DIRECTIVE:
In the entries below, the lines from the one with "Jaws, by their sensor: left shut" through the one with "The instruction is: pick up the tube" are to be copied exactly; both ends count.

STORED RECORDS:
★ ★ ★ ★ ★
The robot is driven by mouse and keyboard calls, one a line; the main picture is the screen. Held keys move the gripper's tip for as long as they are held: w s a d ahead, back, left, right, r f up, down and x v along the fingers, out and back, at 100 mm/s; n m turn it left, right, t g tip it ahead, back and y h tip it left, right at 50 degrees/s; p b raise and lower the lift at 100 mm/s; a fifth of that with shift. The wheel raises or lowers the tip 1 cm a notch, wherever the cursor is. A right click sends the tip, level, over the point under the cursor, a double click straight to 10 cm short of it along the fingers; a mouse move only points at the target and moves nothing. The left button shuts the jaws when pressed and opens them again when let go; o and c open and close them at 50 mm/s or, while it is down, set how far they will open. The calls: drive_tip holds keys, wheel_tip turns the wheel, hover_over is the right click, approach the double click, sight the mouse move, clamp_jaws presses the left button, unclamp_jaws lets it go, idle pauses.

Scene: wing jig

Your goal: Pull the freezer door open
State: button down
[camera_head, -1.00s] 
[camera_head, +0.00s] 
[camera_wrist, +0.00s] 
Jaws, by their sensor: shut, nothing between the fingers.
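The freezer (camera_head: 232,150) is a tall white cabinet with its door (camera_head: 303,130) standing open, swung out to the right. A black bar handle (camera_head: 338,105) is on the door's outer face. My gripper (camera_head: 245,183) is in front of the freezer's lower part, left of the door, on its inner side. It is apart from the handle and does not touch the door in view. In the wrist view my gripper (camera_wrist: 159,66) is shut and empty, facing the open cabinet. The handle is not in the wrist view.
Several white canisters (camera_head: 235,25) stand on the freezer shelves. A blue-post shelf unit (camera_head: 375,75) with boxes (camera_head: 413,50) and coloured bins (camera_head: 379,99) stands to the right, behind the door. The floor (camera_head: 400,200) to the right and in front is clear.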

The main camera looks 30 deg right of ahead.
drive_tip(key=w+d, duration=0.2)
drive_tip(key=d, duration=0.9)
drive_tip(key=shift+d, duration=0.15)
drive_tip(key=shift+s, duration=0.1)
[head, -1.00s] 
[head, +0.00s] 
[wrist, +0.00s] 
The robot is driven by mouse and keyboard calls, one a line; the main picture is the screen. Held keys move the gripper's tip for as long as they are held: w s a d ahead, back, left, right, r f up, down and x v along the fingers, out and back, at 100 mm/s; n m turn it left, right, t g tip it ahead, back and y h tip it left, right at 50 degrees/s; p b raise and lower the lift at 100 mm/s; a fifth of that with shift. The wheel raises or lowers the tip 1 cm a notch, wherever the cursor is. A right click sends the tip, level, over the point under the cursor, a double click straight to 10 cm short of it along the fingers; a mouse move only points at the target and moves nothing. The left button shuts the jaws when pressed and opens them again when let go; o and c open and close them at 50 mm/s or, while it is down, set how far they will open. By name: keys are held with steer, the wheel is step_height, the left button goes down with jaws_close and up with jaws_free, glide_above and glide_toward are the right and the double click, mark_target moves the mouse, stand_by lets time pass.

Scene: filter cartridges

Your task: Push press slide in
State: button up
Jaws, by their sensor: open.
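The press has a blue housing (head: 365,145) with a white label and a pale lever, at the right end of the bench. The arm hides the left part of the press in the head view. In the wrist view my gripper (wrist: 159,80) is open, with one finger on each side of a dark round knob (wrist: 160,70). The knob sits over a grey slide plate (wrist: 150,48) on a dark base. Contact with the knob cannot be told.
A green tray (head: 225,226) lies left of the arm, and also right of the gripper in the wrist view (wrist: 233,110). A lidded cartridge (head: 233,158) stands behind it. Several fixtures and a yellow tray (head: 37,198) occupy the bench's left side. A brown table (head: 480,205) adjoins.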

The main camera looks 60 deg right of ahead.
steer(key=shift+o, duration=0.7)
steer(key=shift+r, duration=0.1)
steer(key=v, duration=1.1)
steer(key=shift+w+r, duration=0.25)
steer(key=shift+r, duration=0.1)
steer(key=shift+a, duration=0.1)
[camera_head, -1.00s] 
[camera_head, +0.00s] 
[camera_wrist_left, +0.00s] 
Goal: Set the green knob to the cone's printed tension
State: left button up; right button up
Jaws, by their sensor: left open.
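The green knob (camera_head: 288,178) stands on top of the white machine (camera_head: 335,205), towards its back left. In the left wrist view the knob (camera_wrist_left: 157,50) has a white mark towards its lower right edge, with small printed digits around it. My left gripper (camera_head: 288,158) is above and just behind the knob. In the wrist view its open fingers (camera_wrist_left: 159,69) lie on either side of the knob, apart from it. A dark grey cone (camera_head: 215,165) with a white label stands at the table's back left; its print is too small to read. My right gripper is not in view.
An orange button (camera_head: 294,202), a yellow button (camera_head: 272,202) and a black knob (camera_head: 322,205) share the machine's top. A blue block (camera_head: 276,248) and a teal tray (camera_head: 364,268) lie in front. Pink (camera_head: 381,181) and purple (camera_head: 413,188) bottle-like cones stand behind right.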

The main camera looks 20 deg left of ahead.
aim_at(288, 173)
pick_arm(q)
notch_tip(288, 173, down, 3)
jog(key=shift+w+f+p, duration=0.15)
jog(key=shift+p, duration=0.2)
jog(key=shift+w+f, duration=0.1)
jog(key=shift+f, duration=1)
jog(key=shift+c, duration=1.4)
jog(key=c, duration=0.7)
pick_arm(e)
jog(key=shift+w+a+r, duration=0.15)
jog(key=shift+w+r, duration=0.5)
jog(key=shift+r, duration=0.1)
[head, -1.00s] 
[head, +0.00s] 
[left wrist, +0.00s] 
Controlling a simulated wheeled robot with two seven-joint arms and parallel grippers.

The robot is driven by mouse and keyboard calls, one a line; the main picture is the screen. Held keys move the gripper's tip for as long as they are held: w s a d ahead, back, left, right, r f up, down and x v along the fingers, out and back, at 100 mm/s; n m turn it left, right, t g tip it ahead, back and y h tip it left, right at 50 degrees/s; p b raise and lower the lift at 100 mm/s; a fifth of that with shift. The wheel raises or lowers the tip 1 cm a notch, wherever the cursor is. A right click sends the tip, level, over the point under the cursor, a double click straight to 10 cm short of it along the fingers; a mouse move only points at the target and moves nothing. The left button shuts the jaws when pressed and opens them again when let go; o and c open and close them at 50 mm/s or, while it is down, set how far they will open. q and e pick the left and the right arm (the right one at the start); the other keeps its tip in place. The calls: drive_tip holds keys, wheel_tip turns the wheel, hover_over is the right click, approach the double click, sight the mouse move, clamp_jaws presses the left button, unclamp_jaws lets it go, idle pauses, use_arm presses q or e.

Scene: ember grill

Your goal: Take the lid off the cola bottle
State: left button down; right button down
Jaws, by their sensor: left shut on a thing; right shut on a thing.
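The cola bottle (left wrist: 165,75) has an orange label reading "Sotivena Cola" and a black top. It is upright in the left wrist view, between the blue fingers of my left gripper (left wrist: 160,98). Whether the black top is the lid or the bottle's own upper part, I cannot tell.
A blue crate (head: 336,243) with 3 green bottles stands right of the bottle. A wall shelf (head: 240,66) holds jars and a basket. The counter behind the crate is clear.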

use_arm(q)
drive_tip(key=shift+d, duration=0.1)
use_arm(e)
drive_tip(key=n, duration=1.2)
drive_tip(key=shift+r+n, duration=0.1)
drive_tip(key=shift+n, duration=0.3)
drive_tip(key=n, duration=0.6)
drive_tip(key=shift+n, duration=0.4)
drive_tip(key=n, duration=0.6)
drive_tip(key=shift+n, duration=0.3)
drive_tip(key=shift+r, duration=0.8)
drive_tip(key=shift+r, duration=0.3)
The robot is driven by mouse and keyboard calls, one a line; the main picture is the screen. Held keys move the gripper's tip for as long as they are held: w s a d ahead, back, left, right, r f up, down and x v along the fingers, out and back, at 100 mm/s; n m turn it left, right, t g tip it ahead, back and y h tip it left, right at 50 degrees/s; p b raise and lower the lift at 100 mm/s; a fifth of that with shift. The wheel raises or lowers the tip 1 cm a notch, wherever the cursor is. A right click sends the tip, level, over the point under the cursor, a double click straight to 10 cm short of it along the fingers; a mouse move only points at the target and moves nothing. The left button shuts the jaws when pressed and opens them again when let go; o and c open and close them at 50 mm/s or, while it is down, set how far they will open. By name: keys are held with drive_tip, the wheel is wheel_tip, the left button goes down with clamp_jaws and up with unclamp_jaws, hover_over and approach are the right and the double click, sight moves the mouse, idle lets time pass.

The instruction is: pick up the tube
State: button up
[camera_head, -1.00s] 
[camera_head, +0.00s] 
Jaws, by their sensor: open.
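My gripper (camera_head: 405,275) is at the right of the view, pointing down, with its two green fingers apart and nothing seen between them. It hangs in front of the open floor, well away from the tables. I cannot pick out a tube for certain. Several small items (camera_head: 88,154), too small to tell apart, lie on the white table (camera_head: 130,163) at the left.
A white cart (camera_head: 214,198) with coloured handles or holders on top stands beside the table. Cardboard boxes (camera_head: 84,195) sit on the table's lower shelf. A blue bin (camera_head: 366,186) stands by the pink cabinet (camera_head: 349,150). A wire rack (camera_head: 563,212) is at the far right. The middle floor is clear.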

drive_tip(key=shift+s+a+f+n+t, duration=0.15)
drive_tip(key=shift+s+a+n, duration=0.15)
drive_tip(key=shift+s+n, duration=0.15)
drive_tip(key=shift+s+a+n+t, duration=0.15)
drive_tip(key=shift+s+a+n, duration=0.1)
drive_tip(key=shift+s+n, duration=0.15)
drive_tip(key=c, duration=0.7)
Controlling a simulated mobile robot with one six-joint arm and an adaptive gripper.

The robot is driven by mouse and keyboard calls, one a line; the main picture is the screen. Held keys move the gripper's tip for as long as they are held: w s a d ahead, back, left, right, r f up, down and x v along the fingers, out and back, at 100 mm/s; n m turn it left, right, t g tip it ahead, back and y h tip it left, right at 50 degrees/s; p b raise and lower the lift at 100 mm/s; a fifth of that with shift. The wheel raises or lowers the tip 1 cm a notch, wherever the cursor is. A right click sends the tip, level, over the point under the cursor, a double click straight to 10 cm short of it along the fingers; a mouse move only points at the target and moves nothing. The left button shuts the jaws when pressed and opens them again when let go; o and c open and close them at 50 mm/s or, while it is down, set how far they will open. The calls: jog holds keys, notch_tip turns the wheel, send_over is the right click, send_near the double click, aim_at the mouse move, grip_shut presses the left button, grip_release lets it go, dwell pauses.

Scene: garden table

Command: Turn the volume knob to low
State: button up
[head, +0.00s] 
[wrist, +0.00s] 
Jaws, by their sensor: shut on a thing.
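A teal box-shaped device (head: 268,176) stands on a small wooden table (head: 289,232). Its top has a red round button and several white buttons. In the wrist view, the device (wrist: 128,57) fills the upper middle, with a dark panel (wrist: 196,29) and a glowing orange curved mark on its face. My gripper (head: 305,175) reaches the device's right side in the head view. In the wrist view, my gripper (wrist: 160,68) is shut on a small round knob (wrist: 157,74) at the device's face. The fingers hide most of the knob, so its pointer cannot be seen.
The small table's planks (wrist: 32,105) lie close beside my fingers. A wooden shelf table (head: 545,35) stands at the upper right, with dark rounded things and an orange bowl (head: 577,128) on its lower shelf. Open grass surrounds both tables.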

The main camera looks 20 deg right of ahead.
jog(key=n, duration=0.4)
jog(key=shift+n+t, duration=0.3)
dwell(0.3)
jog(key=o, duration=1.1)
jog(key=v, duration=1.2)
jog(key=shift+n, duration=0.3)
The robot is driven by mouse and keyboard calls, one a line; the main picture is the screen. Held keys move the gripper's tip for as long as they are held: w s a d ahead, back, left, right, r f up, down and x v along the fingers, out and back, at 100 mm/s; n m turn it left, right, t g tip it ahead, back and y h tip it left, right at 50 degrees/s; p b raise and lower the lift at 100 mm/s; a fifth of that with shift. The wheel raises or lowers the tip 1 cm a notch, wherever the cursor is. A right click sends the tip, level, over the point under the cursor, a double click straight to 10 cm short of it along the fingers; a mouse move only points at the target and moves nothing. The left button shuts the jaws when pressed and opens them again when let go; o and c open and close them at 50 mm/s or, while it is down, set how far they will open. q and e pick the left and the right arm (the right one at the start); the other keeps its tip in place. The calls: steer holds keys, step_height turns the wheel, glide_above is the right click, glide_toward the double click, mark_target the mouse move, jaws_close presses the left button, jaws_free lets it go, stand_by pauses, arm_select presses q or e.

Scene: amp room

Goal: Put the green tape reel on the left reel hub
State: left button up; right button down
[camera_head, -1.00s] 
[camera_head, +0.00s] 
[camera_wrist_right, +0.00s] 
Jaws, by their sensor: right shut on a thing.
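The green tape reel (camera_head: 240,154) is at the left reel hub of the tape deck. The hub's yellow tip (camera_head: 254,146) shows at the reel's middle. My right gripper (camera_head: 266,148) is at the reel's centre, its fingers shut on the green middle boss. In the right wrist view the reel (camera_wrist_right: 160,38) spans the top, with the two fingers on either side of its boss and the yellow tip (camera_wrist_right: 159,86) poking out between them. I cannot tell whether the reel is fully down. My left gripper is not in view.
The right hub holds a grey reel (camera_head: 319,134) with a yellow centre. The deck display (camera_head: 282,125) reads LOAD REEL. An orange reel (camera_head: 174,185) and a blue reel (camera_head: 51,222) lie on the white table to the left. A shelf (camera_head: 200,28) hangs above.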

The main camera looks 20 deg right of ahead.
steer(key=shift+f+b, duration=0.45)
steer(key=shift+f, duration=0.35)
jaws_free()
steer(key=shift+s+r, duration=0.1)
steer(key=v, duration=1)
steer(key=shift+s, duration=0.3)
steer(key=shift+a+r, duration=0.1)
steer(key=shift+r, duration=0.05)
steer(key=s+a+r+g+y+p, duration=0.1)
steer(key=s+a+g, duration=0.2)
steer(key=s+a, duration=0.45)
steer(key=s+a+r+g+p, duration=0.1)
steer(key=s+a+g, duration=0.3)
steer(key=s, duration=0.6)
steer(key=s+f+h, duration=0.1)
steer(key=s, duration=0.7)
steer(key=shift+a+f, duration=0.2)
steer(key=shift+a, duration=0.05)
★ ★ ★ ★ ★
COMPLETE RESPONSE:
Jaws, by their sensor: left shut on a thing; right shut on a thing.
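The cola bottle (left wrist: 165,75) has an orange label reading "Sotivena Cola" and a black top. It is upright in the left wrist view, between the blue fingers of my left gripper (left wrist: 160,98). Whether the black top is the lid or the bottle's own upper part, I cannot tell.
A blue crate (head: 336,243) with 3 green bottles stands right of the bottle. A wall shelf (head: 240,66) holds jars and a basket. The counter behind the crate is clear.

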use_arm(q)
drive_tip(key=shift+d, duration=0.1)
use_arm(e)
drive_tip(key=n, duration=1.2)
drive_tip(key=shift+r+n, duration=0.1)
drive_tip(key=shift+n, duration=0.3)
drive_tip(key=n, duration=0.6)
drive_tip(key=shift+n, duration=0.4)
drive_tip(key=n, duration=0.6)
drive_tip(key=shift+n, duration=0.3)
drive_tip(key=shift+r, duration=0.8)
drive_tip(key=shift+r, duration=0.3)
The robot is driven by mouse and keyboard calls, one a line; the main picture is the screen. Held keys move the gripper's tip for as long as they are held: w s a d ahead, back, left, right, r f up, down and x v along the fingers, out and back, at 100 mm/s; n m turn it left, right, t g tip it ahead, back and y h tip it left, right at 50 degrees/s; p b raise and lower the lift at 100 mm/s; a fifth of that with shift. The wheel raises or lowers the tip 1 cm a notch, wherever the cursor is. A right click sends the tip, level, over the point under the cursor, a double click straight to 10 cm short of it along the fingers; a mouse move only points at the target and moves nothing. The left button shuts the jaws when pressed and opens them again when let go; o and c open and close them at 50 mm/s or, while it is down, set how far they will open. By name: keys are held with drive_tip, the wheel is wheel_tip, the left button goes down with clamp_jaws and up with unclamp_jaws, hover_over and approach are the right and the double click, sight moves the mouse, idle lets time pass.

The instruction is: pick up the tube

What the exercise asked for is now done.